▶ [What you have to do]: Every entry needs to be printed exactly, please.

***** Records provided *****

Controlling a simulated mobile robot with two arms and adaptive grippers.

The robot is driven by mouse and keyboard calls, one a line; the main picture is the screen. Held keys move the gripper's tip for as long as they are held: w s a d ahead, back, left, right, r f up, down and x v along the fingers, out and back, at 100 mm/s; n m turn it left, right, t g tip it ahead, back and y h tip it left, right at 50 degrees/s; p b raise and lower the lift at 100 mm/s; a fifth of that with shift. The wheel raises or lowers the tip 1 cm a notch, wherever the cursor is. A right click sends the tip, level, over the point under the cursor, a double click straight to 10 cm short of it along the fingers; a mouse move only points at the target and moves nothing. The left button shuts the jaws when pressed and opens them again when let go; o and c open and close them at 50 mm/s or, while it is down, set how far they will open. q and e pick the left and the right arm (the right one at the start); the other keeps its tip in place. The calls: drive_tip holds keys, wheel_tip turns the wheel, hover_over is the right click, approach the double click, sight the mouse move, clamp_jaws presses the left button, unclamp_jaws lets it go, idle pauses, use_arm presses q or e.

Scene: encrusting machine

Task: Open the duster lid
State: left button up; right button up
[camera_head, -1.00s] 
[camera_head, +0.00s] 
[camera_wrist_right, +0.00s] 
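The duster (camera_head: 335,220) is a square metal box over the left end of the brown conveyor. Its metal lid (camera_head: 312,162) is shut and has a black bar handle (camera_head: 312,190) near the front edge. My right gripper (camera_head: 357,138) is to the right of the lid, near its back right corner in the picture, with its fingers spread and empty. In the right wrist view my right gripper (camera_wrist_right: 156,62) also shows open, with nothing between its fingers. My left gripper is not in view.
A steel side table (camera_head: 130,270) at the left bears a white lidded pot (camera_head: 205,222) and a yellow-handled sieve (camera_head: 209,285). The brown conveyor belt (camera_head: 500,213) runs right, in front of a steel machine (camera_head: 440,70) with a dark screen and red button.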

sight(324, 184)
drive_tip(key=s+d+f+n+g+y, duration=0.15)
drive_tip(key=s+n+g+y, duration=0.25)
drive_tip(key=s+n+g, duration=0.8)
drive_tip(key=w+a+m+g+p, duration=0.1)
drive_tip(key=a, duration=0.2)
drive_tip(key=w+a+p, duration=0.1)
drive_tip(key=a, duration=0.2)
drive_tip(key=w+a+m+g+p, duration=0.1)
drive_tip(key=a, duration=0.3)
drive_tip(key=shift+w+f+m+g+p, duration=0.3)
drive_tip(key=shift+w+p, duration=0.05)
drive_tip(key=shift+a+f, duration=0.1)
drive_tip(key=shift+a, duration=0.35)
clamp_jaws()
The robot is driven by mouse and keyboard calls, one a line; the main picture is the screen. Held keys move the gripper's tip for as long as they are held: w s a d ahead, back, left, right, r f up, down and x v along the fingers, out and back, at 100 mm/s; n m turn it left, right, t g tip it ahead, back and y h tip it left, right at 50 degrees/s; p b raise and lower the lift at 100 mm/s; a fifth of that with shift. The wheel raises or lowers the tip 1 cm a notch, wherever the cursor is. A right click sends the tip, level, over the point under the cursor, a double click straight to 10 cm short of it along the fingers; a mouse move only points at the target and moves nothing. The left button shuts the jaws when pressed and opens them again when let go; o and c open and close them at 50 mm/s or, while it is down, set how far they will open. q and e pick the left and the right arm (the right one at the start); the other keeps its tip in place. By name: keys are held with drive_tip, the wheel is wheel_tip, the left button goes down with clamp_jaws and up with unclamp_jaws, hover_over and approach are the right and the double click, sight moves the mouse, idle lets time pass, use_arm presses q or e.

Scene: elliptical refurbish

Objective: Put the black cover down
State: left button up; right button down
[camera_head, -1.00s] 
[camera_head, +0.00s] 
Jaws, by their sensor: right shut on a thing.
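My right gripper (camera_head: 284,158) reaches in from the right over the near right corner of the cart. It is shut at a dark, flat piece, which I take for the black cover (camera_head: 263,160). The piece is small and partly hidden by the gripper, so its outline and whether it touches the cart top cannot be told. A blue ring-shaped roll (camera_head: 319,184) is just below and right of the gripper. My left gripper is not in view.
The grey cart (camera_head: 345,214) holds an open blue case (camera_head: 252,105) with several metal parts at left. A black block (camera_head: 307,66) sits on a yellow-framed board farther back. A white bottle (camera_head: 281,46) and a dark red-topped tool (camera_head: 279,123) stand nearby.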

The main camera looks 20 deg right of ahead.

*****

▶ [Output]:
Controlling a simulated mobile robot with two arms and adaptive grippers.

The robot is driven by mouse and keyboard calls, one a line; the main picture is the screen. Held keys move the gripper's tip for as long as they are held: w s a d ahead, back, left, right, r f up, down and x v along the fingers, out and back, at 100 mm/s; n m turn it left, right, t g tip it ahead, back and y h tip it left, right at 50 degrees/s; p b raise and lower the lift at 100 mm/s; a fifth of that with shift. The wheel raises or lowers the tip 1 cm a notch, wherever the cursor is. A right click sends the tip, level, over the point under the cursor, a double click straight to 10 cm short of it along the fingers; a mouse move only points at the target and moves nothing. The left button shuts the jaws when pressed and opens them again when let go; o and c open and close them at 50 mm/s or, while it is down, set how far they will open. q and e pick the left and the right arm (the right one at the start); the other keeps its tip in place. The calls: drive_tip holds keys, wheel_tip turns the wheel, hover_over is the right click, approach the double click, sight the mouse move, clamp_jaws presses the left button, unclamp_jaws lets it go, idle pauses, use_arm presses q or e.

Scene: encrusting machine

Task: Open the duster lid
State: left button up; right button up
[camera_head, -1.00s] 
[camera_head, +0.00s] 
[camera_wrist_right, +0.00s] 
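The duster (camera_head: 335,220) is a square metal box over the left end of the brown conveyor. Its metal lid (camera_head: 312,162) is shut and has a black bar handle (camera_head: 312,190) near the front edge. My right gripper (camera_head: 357,138) is to the right of the lid, near its back right corner in the picture, with its fingers spread and empty. In the right wrist view my right gripper (camera_wrist_right: 156,62) also shows open, with nothing between its fingers. My left gripper is not in view.
A steel side table (camera_head: 130,270) at the left bears a white lidded pot (camera_head: 205,222) and a yellow-handled sieve (camera_head: 209,285). The brown conveyor belt (camera_head: 500,213) runs right, in front of a steel machine (camera_head: 440,70) with a dark screen and red button.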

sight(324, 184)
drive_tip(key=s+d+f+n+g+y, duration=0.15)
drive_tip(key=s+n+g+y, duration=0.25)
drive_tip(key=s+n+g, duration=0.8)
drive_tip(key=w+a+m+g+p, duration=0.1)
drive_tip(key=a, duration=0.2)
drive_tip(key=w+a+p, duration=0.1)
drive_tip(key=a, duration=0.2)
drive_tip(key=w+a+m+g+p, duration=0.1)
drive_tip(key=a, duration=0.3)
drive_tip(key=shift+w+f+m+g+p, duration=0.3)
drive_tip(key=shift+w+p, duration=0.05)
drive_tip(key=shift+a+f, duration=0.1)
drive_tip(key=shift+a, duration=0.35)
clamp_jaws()
The robot is driven by mouse and keyboard calls, one a line; the main picture is the screen. Held keys move the gripper's tip for as long as they are held: w s a d ahead, back, left, right, r f up, down and x v along the fingers, out and back, at 100 mm/s; n m turn it left, right, t g tip it ahead, back and y h tip it left, right at 50 degrees/s; p b raise and lower the lift at 100 mm/s; a fifth of that with shift. The wheel raises or lowers the tip 1 cm a notch, wherever the cursor is. A right click sends the tip, level, over the point under the cursor, a double click straight to 10 cm short of it along the fingers; a mouse move only points at the target and moves nothing. The left button shuts the jaws when pressed and opens them again when let go; o and c open and close them at 50 mm/s or, while it is down, set how far they will open. q and e pick the left and the right arm (the right one at the start); the other keeps its tip in place. By name: keys are held with drive_tip, the wheel is wheel_tip, the left button goes down with clamp_jaws and up with unclamp_jaws, hover_over and approach are the right and the double click, sight moves the mouse, idle lets time pass, use_arm presses q or e.

Scene: elliptical refurbish

Objective: Put the black cover down
State: left button up; right button down
[camera_head, -1.00s] 
[camera_head, +0.00s] 
Jaws, by their sensor: right shut on a thing.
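My right gripper (camera_head: 284,158) reaches in from the right over the near right corner of the cart. It is shut at a dark, flat piece, which I take for the black cover (camera_head: 263,160). The piece is small and partly hidden by the gripper, so its outline and whether it touches the cart top cannot be told. A blue ring-shaped roll (camera_head: 319,184) is just below and right of the gripper. My left gripper is not in view.
The grey cart (camera_head: 345,214) holds an open blue case (camera_head: 252,105) with several metal parts at left. A black block (camera_head: 307,66) sits on a yellow-framed board farther back. A white bottle (camera_head: 281,46) and a dark red-topped tool (camera_head: 279,123) stand nearby.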

The main camera looks 20 deg right of ahead.

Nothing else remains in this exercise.